* Given exercise *
Write out the material below exactly, beginning at the line that contains "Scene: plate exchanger" and ending with its last line, both ends included; write nothing else.

Robot episode data
====

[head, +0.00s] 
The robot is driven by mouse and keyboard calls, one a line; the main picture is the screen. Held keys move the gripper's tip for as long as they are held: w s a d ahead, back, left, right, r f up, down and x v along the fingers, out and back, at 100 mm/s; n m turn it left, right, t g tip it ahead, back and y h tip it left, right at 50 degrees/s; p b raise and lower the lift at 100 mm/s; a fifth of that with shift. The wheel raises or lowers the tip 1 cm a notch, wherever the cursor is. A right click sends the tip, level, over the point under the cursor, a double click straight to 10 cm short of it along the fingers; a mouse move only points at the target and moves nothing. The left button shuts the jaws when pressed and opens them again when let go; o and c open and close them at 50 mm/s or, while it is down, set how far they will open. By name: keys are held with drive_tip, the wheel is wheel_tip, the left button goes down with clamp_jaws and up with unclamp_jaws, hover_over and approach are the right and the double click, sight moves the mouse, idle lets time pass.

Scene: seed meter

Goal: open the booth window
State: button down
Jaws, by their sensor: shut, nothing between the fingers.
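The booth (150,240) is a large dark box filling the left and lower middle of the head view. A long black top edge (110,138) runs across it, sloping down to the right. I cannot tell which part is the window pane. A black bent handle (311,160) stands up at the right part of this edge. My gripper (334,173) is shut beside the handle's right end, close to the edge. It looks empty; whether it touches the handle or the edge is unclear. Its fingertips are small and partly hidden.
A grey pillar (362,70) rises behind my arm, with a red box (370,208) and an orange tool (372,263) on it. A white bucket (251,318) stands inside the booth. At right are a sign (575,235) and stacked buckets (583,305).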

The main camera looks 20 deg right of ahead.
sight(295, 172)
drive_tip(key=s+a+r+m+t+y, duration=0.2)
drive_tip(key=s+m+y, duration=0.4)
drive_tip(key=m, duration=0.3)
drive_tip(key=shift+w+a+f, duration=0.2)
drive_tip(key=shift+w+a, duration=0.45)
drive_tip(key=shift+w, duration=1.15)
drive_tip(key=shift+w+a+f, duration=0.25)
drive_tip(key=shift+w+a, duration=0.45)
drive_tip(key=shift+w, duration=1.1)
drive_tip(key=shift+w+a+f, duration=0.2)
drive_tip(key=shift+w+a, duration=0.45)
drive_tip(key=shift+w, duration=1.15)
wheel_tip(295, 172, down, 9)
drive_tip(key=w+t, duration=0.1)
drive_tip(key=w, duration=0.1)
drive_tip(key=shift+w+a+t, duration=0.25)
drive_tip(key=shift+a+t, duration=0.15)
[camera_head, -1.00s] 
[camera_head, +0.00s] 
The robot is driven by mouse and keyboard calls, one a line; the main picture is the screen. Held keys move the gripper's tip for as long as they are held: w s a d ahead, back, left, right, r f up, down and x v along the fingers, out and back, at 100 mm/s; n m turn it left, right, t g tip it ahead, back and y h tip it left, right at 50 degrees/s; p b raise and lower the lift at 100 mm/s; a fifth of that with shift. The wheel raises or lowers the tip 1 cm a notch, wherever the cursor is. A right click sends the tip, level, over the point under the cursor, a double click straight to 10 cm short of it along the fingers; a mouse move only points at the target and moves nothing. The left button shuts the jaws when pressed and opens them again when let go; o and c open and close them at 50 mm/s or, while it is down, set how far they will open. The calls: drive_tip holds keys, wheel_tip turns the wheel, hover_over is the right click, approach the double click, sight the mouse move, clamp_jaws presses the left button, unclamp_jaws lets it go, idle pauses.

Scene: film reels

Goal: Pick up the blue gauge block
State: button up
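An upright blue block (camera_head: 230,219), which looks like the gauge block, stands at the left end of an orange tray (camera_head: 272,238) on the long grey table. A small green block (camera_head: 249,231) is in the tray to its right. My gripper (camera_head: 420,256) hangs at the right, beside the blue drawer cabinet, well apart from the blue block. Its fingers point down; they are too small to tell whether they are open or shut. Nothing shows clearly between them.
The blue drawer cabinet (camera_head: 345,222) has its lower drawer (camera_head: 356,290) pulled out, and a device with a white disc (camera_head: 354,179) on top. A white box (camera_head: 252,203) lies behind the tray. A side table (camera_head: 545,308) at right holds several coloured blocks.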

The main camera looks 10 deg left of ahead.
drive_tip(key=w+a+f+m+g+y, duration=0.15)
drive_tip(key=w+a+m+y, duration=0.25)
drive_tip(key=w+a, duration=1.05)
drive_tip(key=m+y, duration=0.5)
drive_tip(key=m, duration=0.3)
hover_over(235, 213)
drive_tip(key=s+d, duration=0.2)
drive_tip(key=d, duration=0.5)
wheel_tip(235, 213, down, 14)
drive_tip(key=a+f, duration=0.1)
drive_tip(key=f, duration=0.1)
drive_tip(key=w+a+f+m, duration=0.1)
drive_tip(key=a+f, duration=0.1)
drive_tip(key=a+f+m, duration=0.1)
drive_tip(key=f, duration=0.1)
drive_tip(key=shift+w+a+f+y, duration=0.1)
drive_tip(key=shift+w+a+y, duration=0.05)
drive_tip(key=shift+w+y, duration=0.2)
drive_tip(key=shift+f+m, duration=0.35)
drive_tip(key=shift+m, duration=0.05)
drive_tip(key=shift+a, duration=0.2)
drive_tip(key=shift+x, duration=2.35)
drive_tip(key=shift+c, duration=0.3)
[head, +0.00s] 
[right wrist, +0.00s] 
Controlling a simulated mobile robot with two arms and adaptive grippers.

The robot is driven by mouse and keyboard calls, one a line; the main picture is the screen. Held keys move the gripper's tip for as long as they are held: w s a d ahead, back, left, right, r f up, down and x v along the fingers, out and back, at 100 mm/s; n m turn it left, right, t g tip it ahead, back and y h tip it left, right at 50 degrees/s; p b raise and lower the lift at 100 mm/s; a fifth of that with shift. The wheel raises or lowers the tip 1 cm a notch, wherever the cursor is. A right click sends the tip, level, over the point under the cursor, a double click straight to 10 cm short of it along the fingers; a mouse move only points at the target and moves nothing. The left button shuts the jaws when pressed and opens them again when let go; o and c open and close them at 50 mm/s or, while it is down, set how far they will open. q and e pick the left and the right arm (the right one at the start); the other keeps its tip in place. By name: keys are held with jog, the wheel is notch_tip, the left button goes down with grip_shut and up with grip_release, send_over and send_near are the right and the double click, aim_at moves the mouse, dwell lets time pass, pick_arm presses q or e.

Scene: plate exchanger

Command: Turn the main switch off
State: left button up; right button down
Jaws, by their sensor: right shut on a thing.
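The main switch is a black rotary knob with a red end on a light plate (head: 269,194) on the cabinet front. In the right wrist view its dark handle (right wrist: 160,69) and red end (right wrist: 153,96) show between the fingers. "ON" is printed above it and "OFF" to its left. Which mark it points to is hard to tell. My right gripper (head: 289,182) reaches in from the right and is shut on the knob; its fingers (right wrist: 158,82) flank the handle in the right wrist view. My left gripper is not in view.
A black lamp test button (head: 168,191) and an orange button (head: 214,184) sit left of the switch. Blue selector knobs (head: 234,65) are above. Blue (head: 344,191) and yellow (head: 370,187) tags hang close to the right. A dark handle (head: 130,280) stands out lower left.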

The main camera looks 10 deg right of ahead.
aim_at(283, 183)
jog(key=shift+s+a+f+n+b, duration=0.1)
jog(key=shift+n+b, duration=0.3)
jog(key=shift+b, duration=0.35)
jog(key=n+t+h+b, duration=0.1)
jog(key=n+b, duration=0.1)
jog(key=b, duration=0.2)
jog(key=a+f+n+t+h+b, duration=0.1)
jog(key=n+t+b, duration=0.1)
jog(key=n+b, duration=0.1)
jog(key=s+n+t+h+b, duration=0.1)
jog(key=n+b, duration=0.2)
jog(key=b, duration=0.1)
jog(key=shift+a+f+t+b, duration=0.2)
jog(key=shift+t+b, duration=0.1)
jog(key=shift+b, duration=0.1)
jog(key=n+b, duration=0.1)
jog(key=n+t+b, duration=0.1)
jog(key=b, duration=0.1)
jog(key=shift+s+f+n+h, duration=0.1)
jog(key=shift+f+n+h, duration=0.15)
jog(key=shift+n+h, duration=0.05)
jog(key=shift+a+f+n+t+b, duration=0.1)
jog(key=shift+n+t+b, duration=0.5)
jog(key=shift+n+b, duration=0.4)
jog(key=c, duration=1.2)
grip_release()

====

* Solution below *
Scene: plate exchanger

Command: Turn the main switch off
State: left button up; right button down
Jaws, by their sensor: right shut on a thing.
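The main switch is a black rotary knob with a red end on a light plate (head: 269,194) on the cabinet front. In the right wrist view its dark handle (right wrist: 160,69) and red end (right wrist: 153,96) show between the fingers. "ON" is printed above it and "OFF" to its left. Which mark it points to is hard to tell. My right gripper (head: 289,182) reaches in from the right and is shut on the knob; its fingers (right wrist: 158,82) flank the handle in the right wrist view. My left gripper is not in view.
A black lamp test button (head: 168,191) and an orange button (head: 214,184) sit left of the switch. Blue selector knobs (head: 234,65) are above. Blue (head: 344,191) and yellow (head: 370,187) tags hang close to the right. A dark handle (head: 130,280) stands out lower left.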

The main camera looks 10 deg right of ahead.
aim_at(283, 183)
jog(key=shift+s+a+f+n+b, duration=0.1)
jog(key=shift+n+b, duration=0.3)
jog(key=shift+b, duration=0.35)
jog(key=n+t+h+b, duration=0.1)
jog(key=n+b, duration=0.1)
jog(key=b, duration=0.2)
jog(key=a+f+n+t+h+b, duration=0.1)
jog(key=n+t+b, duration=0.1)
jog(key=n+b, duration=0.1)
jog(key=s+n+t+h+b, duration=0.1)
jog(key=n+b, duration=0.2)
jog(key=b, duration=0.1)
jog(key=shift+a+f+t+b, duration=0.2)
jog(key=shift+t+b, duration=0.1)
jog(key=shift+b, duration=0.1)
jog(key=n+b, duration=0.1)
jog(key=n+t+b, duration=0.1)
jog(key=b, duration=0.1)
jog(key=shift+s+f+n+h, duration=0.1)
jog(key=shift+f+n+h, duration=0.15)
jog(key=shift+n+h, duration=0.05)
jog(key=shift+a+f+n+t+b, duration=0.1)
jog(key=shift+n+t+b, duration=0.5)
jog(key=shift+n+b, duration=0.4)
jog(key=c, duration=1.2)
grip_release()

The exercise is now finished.